Celebrity designers are doing fashion no favours. In fact, they’re simply encouraging people to buy clothes in order to sell them on again.

Celebrity celebrity designers danielle fenton eBay fashion h&m kate moss lily allen New Look topshop versace

Kate Moss for Topshop, Fern Cotton for Very, Lily Allen for New Look – the list of celebrities designing lines for the high street is rising annually. But Donatella Versace’s latest foray into the lower realms of H&M got me thinking: do they do it for themselves or for us?

Despite shoppers queuing from the early hours to get their hands on the Versace for H&M collection, the clothes sold out in 30 minutes and the website crashed under an overload of users. Just like you’re unable to get your hands on the real deal Versace, unless you are in possession of enormous amounts of luck or spare time on your hands, this cheaper collection equally remains for the select few. At least you can buy designer if you’ve got the dollar, whilst these one-off lines are given a heck load of publicity and then seem to disappear.

Kate Moss for Topshop

Then there comes the question of branding. After Donatella refused to let H&M’s “real women” model her clothes, it is clear that these high street brands have to compromise their values to accommodate the designers. And what’s the need? H&M does a bloody good job for the average woman, with their appeal lying in their ability to cater for the masses and do so stylishly. Surely the designer is creating a range for their brand, so if any one has to be accommodating it’s them.

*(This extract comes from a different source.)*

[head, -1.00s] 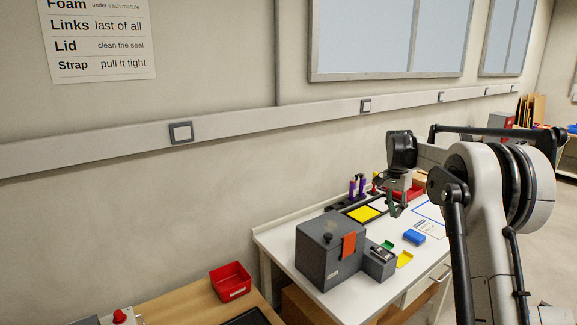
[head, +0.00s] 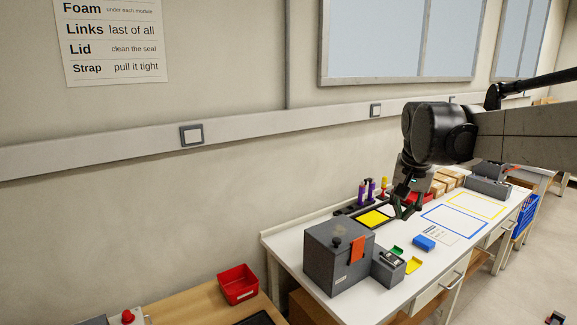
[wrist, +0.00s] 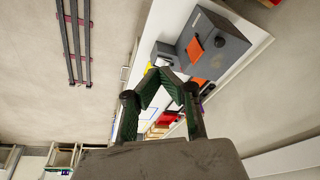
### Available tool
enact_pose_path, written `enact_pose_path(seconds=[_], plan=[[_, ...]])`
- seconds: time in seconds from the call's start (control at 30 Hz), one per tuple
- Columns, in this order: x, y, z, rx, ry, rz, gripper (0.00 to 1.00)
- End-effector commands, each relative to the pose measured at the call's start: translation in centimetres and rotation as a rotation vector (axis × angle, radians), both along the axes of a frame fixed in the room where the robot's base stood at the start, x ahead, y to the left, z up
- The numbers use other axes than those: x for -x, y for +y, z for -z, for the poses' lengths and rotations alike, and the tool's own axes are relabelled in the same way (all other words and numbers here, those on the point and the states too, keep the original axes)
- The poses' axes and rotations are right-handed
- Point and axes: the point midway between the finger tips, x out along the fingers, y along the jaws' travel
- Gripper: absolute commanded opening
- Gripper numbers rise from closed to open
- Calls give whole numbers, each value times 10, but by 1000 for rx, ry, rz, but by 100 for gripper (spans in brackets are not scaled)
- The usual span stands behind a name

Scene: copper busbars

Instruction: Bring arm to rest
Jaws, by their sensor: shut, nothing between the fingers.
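My gripper (head: 406,208) hangs at the end of my dark arm above the white workbench (head: 400,290), near the yellow square in the head view. In the wrist view my gripper (wrist: 159,72) shows its green-padded fingers with tips together and nothing between them. The grey box (head: 338,258) with an orange tab stands on the bench to the left of the gripper. It also shows at the upper right of the wrist view (wrist: 225,45). My arm reaches in from the right and hides part of the wall and bench behind it.
A blue block (head: 424,243) and a yellow piece (head: 413,265) lie on the bench near the grey box. A red bin (head: 238,284) stands on the wooden table at lower left. Blue and yellow outlined areas on the bench look empty. Purple bottles (head: 368,190) stand at the bench's back.

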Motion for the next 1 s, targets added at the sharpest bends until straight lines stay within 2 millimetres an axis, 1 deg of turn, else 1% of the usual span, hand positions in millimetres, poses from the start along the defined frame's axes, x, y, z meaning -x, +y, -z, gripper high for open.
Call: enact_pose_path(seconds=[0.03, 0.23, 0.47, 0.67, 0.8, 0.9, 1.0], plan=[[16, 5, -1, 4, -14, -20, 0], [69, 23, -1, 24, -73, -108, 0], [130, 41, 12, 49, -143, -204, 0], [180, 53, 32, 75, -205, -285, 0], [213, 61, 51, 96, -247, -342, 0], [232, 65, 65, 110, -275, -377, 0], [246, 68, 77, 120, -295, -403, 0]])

And then there’s the sad truth behind the celebrity lines. People don’t necessarily buy the clothes because they love the fashion, but because they see it as a money-making venture, with that dress being bought to be flogged on Ebay the very next day. Indeed, it’s never questioned whether the items are actually nice or wearable – the mere fact of their designer associations are meant to do the trick. And if the H&M shopper could afford designer gear, would they really opt for Versace? Surely they’re far more interesting and edgy than that.

And then there’s the creation of hostility and violence amongst women, who previously were comrades on the high-street, offering each offer advice in the changing rooms as well as pointing out a good catwalk copy, and then turn into shoving monsters to get hold of those trousers which are size 22 when they’re clearly a size 10.

So if like me you waited in the rain outside H&M for a chance to own a sort-of-Versace-but-not item, and then spent hours on the website when that failed – don’t fear. It’s all a con, the high street has plenty of great stuff to choose from, and if you’re really desperate – it’s all being flogged on Ebay now anyway.